> Given request
Read the listing and extract each line that includes the word "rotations".

> Data block
** Start **
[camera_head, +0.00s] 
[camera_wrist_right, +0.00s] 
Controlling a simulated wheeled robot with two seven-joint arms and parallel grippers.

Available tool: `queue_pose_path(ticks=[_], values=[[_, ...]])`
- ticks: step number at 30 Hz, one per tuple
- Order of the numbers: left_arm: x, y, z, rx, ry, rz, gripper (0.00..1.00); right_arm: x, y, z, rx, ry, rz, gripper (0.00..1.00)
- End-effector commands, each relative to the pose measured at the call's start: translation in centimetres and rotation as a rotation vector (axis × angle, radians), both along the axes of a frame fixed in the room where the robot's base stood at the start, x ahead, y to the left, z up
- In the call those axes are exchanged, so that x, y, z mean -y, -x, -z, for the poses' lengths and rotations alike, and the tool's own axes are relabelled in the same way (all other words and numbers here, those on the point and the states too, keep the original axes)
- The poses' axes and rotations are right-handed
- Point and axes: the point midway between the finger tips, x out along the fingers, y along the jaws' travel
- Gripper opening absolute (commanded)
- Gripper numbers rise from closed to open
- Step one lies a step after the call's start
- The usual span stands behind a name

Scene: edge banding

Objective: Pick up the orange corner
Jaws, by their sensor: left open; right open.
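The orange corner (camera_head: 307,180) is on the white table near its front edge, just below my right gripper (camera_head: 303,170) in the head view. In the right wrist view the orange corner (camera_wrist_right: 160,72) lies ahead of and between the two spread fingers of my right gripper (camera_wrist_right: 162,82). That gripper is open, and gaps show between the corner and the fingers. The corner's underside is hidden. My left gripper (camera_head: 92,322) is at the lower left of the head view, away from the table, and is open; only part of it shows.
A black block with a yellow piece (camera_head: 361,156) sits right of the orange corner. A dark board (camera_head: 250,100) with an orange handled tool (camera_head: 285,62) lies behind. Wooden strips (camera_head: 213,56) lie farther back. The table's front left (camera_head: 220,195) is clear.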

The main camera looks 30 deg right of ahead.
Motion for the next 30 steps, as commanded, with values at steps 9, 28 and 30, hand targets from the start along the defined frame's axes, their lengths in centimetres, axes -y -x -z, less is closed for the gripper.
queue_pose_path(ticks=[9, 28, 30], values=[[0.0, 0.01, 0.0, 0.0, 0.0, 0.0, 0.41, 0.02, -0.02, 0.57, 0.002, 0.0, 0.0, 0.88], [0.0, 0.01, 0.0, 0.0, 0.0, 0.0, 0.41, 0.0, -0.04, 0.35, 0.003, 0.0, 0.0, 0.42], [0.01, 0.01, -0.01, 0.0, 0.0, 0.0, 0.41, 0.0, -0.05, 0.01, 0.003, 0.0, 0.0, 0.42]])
** End **
> Complete output
- In the call those axes are exchanged, so that x, y, z mean -y, -x, -z, for the poses' lengths and rotations alike, and the tool's own axes are relabelled in the same way (all other words and numbers here, those on the point and the states too, keep the original axes)
- The poses' axes and rotations are right-handed

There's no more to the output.